Todos com trajes de quem não está mais no batente, não
assinam ponto, não veem diário oficial, nem tentam bajular o chefete, que
quando não é colega costuma ser um imbecil.
Mesa próxima, quase colada, dois com tipo muito sem graça
e, quem sabe, suspeito. A bebida era
caipirinha, um já estava pela conta do malvado.
Segundo os entendedores, ‘Seu Tranca-Ruas’ gosta de quem já está de
fogo.
— Vão fazer lambança e não demora.
Seu Tito, um dos que estavam
na mesa do chope, comedor emérito de rolinhas assadas, farofa na manteiga e
arroz temperado com bastante louro, à gaúcha, foi quem fez a observação. Era o único que estava de calças, ei calma
lá, todos estavam vestidos, mas de calças compridas, um jeans surrado da
moléstia, só ele. Acertou. Rumo ao mar, uma guria que de vinte anos não
passava, uma com short bem insinuante, pernas perfeitas, bumbum mais do que
perfeito e andar gingado, assombrou o local.
— Caramba! Que
coisa mais linda! — Foi a vez de um dos
seus companheiros, os da turma dos antigos.

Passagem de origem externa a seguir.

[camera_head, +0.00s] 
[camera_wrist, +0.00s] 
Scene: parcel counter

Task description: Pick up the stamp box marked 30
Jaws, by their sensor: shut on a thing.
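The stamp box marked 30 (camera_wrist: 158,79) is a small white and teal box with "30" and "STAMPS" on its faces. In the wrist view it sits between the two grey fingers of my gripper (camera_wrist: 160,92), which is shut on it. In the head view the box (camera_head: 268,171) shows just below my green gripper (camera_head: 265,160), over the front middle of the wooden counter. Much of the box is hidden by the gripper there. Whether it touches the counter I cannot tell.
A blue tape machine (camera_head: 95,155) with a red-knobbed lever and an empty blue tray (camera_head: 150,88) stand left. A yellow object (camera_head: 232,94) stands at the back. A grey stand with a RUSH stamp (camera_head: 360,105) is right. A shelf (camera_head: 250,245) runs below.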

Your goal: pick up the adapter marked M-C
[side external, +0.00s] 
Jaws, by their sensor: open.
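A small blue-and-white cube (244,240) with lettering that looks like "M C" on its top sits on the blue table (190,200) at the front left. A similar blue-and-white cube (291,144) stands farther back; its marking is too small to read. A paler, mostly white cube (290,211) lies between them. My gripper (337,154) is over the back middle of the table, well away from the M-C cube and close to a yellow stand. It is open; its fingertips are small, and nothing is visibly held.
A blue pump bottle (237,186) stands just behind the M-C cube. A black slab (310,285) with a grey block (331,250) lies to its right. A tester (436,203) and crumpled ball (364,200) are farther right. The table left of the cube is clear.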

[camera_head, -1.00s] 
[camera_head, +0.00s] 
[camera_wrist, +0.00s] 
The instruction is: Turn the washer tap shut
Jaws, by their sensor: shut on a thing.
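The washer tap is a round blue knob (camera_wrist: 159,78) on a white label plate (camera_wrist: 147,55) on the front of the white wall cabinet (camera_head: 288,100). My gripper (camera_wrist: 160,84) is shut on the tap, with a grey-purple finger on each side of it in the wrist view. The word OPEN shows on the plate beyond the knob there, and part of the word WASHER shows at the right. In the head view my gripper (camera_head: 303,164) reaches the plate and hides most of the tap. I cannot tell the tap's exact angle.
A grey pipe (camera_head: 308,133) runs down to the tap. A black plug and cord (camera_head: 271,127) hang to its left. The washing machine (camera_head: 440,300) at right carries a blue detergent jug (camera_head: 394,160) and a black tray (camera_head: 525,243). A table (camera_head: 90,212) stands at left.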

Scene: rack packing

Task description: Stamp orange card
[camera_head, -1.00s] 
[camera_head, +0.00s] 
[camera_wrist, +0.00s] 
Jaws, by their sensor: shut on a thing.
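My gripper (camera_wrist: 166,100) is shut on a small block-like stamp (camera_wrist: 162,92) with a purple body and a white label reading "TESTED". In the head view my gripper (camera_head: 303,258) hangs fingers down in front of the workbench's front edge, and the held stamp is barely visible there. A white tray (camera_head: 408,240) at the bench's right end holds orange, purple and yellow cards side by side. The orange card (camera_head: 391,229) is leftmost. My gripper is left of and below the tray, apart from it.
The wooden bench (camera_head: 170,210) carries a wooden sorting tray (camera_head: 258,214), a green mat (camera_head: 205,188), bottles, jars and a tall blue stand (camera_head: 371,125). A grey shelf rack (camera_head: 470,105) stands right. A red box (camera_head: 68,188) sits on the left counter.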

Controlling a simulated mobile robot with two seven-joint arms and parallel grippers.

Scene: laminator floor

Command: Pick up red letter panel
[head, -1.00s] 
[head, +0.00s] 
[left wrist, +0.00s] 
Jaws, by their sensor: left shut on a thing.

A guria, aparentemente sem prestar nenhuma atenção ao tumulto que estava
fazendo, continuou seu caminho, mas passou a andar com mais sensualidade. O traseiro estava com movimentos mais
acentuados, provocativos. Um da mesa da
caipirinha levantou rápido e foi em cima.
Conversa rápida, depois do ocorrido ela não quis dizer o que ouviu e
falou, mas todos viram que foi palmeada, e muito bem palmeada!
O tapa na cara sempre é motivo para alvoroço. Foi o que aconteceu com o atrevido. Juntou gente.
Mulher quando toma atitude violenta, sempre chama a atenção de quem quer
que seja.
Seu Tito, o mais velho de todos, o comedor de rolinhas
assadas com farofa de manteiga e arroz de louro, disparou:
— O que este cafajeste fez, além de passar a mão em você,
que todos vimos?
— Ele não perguntou o preço.
Acontece. Nem
sempre, mas acontece.
Bronzes: Ana MM Sader
11 comentários:
rss, excelente conto, Jorge, mas o final que surpreendeu!
Taí o espírito da coisa!
Grande abraço!
Deu pra rir muito, Jorge! Gostei demais!
Realmente boa a guinada no final. Lavra inspirada, Jorge.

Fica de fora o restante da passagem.